◆ WHAT IS BEING ASKED
Output every line below without omitting or altering anything.

— Start of DATASET SECTION —

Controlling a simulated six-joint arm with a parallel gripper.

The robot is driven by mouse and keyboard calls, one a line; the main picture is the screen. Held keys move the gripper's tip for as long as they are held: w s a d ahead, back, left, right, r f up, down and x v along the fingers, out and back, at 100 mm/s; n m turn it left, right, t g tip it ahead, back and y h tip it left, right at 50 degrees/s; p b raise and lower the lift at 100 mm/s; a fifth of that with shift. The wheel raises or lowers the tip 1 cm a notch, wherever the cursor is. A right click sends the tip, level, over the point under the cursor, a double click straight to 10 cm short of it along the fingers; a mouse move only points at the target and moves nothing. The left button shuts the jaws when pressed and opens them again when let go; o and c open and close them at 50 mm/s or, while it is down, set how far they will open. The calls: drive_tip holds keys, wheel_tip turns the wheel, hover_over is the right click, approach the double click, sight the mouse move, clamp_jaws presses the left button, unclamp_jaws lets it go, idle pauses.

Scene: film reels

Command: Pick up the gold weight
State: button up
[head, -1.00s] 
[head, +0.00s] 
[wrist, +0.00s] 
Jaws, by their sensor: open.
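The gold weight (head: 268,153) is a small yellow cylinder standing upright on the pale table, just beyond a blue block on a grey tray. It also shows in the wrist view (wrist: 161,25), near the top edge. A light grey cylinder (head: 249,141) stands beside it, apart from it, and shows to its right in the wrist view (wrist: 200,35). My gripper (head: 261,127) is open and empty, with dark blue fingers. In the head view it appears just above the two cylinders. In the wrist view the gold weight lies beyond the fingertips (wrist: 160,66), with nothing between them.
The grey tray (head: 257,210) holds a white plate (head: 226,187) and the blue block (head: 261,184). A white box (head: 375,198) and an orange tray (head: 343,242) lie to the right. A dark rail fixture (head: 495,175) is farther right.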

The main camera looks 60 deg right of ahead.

— End of DATASET SECTION —

◆ EXPECTED ANSWER
Controlling a simulated six-joint arm with a parallel gripper.

The robot is driven by mouse and keyboard calls, one a line; the main picture is the screen. Held keys move the gripper's tip for as long as they are held: w s a d ahead, back, left, right, r f up, down and x v along the fingers, out and back, at 100 mm/s; n m turn it left, right, t g tip it ahead, back and y h tip it left, right at 50 degrees/s; p b raise and lower the lift at 100 mm/s; a fifth of that with shift. The wheel raises or lowers the tip 1 cm a notch, wherever the cursor is. A right click sends the tip, level, over the point under the cursor, a double click straight to 10 cm short of it along the fingers; a mouse move only points at the target and moves nothing. The left button shuts the jaws when pressed and opens them again when let go; o and c open and close them at 50 mm/s or, while it is down, set how far they will open. The calls: drive_tip holds keys, wheel_tip turns the wheel, hover_over is the right click, approach the double click, sight the mouse move, clamp_jaws presses the left button, unclamp_jaws lets it go, idle pauses.

Scene: film reels

Command: Pick up the gold weight
State: button up
[head, -1.00s] 
[head, +0.00s] 
[wrist, +0.00s] 
Jaws, by their sensor: open.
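The gold weight (head: 268,153) is a small yellow cylinder standing upright on the pale table, just beyond a blue block on a grey tray. It also shows in the wrist view (wrist: 161,25), near the top edge. A light grey cylinder (head: 249,141) stands beside it, apart from it, and shows to its right in the wrist view (wrist: 200,35). My gripper (head: 261,127) is open and empty, with dark blue fingers. In the head view it appears just above the two cylinders. In the wrist view the gold weight lies beyond the fingertips (wrist: 160,66), with nothing between them.
The grey tray (head: 257,210) holds a white plate (head: 226,187) and the blue block (head: 261,184). A white box (head: 375,198) and an orange tray (head: 343,242) lie to the right. A dark rail fixture (head: 495,175) is farther right.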

The main camera looks 60 deg right of ahead.

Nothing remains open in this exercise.